Model	Test MSE FM	Test MSE MFM	Training Points Ratio
SchNet	40.1	32.7	375× fewer for MFM
MACE	34.6	26.4	375× fewer for MFM
eSEN	24.4	19.2	375× fewer for MFM

Additional studies report FM's ability to capture phase transitions such as the swing effect in porous solids, outperforming alternative approaches in reproducing subtle collective behaviors upon guest loading (Alvares et al., 2023).

6. Practical Considerations and Limitations

Key practical elements for successful FM implementation include:

Mapping and Basis Functions: Appropriate CG mapping strategies, centering of beads, and use of spline-tabled potentials are crucial for accuracy and stability (Alvares et al., 2023).
Sampling and Regularization: High-quality atomistic reference runs, often at elevated temperatures for crystalline solids to ensure phase-space coverage, are necessary. Regularization, pressure- or virial-matching corrections may be required for stability and transferability but can introduce sensitivity in thermomechanical predictions.
Software and Automation: Packages such as VOTCA-cg, OpenMM for MD, and PyTorch or JAX for MLIP development are frequently used (Alvares et al., 2023, Park et al., 16 Feb 2026).
Data-Efficiency: FM suffers from high label noise when degrees of freedom are heavily reduced, requiring large numbers of samples or blocks; MFM mitigates this via averaged mean-force labels (Park et al., 16 Feb 2026).
Model Transfer and Generalization: MFM-trained models generalize better to unseen or out-of-distribution domains and support stable, large-scale model optimization (Park et al., 16 Feb 2026).

Limitations remain in the extrapolation of FM potentials beyond sampled regions, handling of non-analytic tabulated potentials, and in the design of pressure/volume corrections.
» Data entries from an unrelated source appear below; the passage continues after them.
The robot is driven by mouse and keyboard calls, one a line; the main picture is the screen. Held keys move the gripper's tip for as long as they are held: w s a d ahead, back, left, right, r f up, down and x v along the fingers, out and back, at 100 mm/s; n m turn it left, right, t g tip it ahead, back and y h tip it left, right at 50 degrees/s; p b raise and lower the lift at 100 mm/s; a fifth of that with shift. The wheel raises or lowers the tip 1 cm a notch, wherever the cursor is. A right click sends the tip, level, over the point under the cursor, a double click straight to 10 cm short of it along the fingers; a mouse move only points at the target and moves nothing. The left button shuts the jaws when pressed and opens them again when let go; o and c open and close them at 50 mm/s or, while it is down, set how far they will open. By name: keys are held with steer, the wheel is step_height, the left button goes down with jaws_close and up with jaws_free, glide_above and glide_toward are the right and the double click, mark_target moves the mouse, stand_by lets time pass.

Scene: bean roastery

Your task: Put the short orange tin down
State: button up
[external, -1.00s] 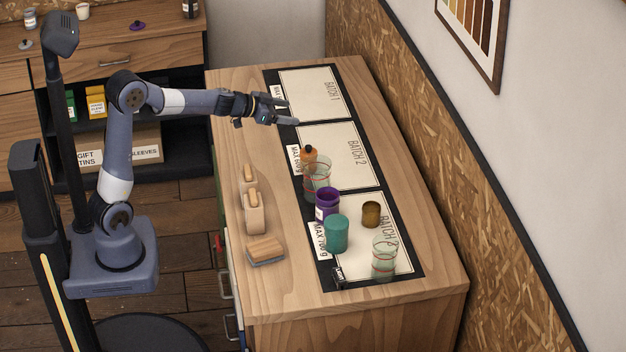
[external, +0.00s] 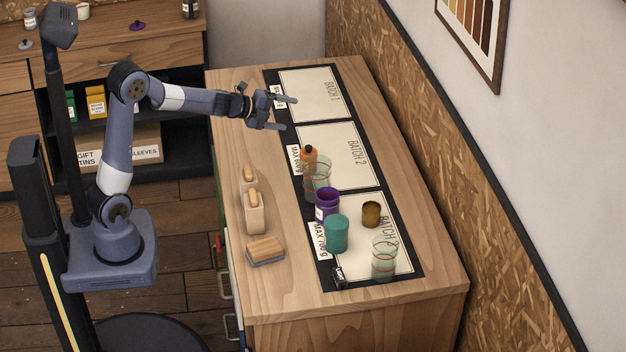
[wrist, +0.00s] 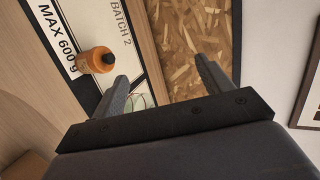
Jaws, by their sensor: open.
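The short orange tin (external: 310,154), with a black knob on top, stands upright on the BATCH 2 area near its MAX 600 g label. A clear glass jar (external: 317,178) in front partly hides it in the external view. In the wrist view the tin (wrist: 95,61) shows left of the left finger, apart from it. My gripper (external: 290,113) is open and empty, above the counter near the border of BATCH 1 and BATCH 2. Its two spread fingers (wrist: 162,74) have nothing between them.
A purple tin (external: 327,204), a teal tin (external: 336,234), a brown jar (external: 371,214) and a greenish glass (external: 384,260) stand nearer the front. Wooden blocks or brushes (external: 254,213) stand along the left edge. The BATCH 1 area (external: 306,92) is clear.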

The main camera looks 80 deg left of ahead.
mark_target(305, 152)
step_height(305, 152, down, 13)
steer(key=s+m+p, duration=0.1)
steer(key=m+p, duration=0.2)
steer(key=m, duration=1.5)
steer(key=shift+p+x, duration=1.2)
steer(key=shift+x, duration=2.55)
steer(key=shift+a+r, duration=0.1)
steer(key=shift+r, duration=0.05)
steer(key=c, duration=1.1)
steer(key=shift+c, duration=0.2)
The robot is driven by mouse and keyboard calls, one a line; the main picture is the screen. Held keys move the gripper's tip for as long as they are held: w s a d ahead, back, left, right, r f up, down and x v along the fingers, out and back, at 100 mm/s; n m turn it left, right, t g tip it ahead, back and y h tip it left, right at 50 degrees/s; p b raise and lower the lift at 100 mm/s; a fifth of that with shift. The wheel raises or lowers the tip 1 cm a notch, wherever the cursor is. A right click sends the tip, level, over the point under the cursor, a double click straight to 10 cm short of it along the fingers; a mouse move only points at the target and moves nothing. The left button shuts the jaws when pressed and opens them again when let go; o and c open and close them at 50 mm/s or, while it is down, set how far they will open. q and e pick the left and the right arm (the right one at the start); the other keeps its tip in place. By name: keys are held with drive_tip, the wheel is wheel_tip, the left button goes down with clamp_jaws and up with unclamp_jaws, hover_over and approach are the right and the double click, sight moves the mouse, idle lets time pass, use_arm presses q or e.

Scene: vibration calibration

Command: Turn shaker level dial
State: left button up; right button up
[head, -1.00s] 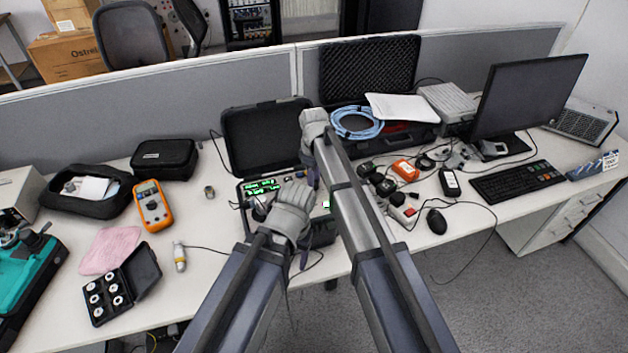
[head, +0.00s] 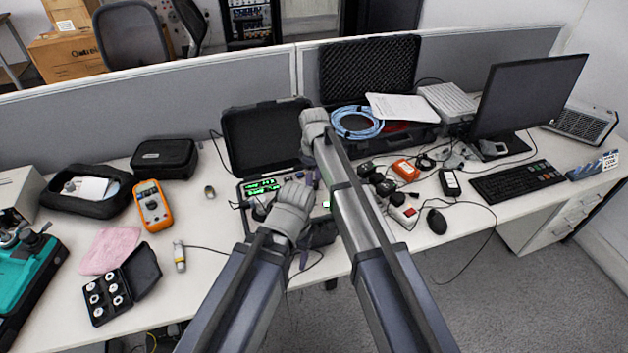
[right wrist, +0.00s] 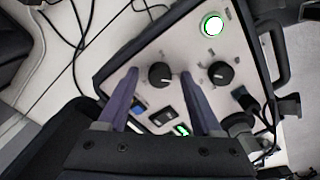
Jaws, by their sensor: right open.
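The shaker is an open black case with a light control panel and green display (head: 264,187) in the head view. The right wrist view shows its panel with two black dials, one dial (right wrist: 160,75) on the left and a second dial (right wrist: 221,73) on the right, plus a green-lit round button (right wrist: 212,26). My right gripper (right wrist: 160,73) is open, its purple fingers on either side of the left dial; contact cannot be told. In the head view the right gripper (head: 312,180) is over the panel, partly hidden by its arm.
The raised case lid (head: 262,138) stands behind the panel. An orange multimeter (head: 153,205) and a black case of small parts (head: 122,284) lie left. Adapters and cables, a mouse (head: 436,221) and a keyboard (head: 517,180) lie right. Bare desk shows at left.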

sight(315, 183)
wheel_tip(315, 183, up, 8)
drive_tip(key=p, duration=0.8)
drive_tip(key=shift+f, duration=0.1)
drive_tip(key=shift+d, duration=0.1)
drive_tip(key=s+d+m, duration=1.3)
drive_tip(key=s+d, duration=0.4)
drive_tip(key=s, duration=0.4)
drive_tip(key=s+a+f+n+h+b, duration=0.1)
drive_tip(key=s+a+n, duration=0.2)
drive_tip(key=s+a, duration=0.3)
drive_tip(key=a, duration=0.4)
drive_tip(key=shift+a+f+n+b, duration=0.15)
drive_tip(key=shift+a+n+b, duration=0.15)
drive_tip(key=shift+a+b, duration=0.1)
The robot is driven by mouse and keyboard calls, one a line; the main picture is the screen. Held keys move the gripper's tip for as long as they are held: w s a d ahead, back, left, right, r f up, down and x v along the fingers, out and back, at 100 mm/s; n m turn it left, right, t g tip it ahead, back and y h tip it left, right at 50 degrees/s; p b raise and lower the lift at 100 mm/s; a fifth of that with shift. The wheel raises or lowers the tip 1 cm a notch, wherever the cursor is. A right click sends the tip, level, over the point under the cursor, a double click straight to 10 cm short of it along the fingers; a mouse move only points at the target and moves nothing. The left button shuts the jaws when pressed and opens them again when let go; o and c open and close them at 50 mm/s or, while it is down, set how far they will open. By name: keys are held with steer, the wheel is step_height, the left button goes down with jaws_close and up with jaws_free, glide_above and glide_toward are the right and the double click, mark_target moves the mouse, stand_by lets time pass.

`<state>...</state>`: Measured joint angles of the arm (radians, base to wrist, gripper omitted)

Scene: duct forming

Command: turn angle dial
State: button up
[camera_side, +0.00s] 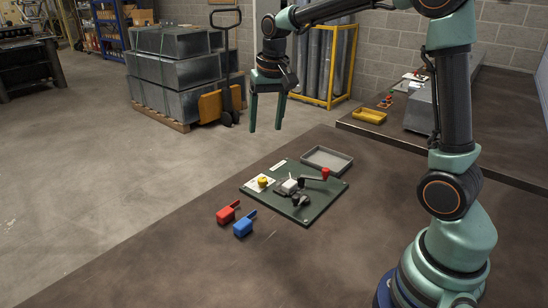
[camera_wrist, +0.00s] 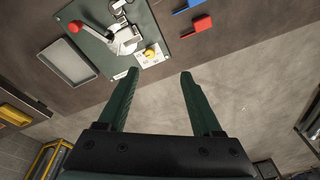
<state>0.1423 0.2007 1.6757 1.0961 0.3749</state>
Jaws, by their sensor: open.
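A yellow dial knob (camera_side: 263,182) sits on a white marked plate at the left corner of a dark green board (camera_side: 322,199). In the wrist view the yellow knob (camera_wrist: 150,51) is just beyond my fingertips, slightly left of the middle between them. My gripper (camera_side: 265,128) is open and empty. It points down, well above the table and apart from the board. In the wrist view both fingers of my gripper (camera_wrist: 159,73) are spread with only the scene below between them. The dial's markings are too small to read.
A lever with a red knob (camera_side: 325,173) and metal fittings share the board. A grey tray (camera_side: 327,160) lies behind it. A red block (camera_side: 228,212) and a blue block (camera_side: 244,224), both with handles, lie in front. The table's near left is clear.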

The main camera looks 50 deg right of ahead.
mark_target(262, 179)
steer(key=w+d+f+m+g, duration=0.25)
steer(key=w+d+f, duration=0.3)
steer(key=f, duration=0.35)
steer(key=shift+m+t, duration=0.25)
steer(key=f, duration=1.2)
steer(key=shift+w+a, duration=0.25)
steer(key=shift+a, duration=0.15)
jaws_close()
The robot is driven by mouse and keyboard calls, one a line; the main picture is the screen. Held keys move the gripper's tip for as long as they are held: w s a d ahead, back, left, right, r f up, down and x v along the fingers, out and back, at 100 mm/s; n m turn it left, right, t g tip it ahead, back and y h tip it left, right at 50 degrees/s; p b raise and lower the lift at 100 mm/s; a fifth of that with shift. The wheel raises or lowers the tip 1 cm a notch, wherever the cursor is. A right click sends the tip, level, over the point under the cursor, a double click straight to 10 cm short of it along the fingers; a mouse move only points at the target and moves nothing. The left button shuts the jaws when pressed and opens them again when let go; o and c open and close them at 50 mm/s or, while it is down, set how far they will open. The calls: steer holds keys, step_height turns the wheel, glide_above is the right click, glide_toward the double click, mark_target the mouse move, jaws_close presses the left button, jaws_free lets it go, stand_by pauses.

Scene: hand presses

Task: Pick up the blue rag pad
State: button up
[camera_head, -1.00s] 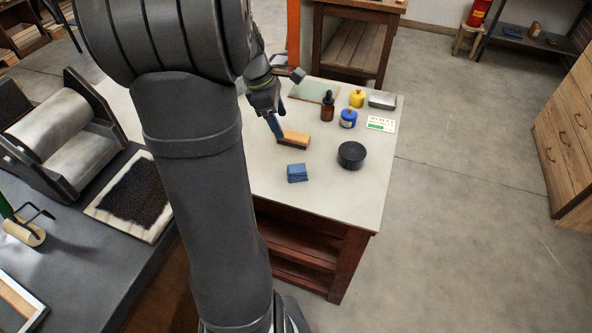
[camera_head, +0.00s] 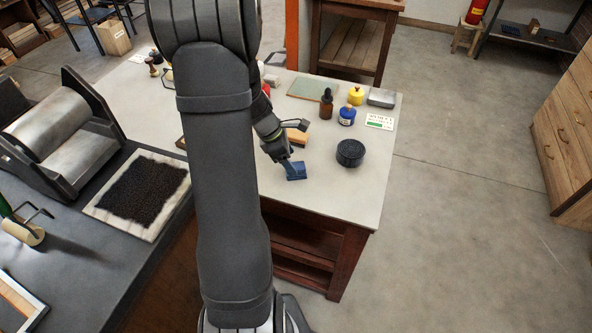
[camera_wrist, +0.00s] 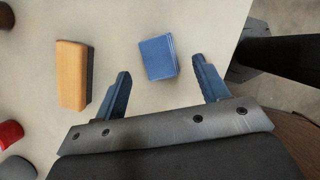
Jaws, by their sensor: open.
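The blue rag pad (camera_head: 297,171) is a small folded blue block lying on the pale tabletop (camera_head: 350,210) near its front edge.
A wooden block brush (camera_wrist: 72,74) lies left of the rag pad. A round black tin (camera_head: 350,153) stands to the right. Behind are a brown dropper bottle (camera_head: 326,104), a blue jar (camera_head: 346,116), a yellow jar (camera_head: 355,95) and a card (camera_head: 380,121). The table's front right corner is clear.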

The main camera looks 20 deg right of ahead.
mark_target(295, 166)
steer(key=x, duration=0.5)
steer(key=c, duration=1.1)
Poorly regularized FM models can yield unphysical elastic constants or structural artifacts, especially in crystalline solids (Alvares et al., 2023).

Extensions of FM include:

Generalized FM: FM is applicable to both linear and nonlinear CG mappings, as rigorously shown in the projection formalism, providing estimators for arbitrary observables such as end-to-end distances or bending angles (Kalligiannaki et al., 2015).
Mean Force Matching (MFM): A variant of FM leveraging mean-force estimators via constrained dynamics, enabling low-variance training for large ML potentials and scaling to high accuracy and transferability (Park et al., 16 Feb 2026).
Connection to Score Matching and Relative Entropy: Score matching targets the log-density gradient (the score) via noisy Laplacians and is generally less scalable and more restrictive in required data distributions than FM/MFM (Park et al., 16 Feb 2026).
Applications in Quantum Chromodynamics (QCD): FM/matching concepts are also foundational in constructing effective Lorentz-force operators via one-loop matching in thermal QCD, with explicit renormalization and physical implications for heavy-quark diffusion (Laine, 2021).

The FM framework thus unifies variational, information-theoretic, and projection-based criteria for bottom-up coarse-graining, providing mathematical consistency, physical transparency, and extensibility to machine-learned and domain-adapted models.